> [SUPPLIED INFORMATION]:

## start

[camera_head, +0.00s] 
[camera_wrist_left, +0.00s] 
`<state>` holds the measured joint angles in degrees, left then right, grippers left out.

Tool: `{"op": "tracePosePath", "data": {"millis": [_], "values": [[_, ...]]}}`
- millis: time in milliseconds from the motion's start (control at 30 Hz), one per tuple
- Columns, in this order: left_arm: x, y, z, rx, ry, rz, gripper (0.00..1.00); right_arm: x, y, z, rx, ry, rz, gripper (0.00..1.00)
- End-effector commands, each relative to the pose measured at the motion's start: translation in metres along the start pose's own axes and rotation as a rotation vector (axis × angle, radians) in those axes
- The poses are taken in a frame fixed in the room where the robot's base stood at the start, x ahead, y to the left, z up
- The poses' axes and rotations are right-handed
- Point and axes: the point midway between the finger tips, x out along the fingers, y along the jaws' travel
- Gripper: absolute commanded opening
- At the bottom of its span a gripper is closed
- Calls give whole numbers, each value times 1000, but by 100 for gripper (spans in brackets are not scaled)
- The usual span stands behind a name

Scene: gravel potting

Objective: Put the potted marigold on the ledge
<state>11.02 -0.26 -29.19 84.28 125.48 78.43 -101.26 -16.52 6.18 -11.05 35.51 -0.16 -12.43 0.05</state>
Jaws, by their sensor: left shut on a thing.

## end

> [GIVEN TASK]:
Write out again, exactly, the lines from the one holding "- The poses'" through the end of the listing, with both ends included.

> [COMPLETE OUTPUT]:
- The poses' axes and rotations are right-handed
- Point and axes: the point midway between the finger tips, x out along the fingers, y along the jaws' travel
- Gripper: absolute commanded opening
- At the bottom of its span a gripper is closed
- Calls give whole numbers, each value times 1000, but by 100 for gripper (spans in brackets are not scaled)
- The usual span stands behind a name

Scene: gravel potting

Objective: Put the potted marigold on the ledge
<state>11.02 -0.26 -29.19 84.28 125.48 78.43 -101.26 -16.52 6.18 -11.05 35.51 -0.16 -12.43 0.05</state>
Jaws, by their sensor: left shut on a thing.

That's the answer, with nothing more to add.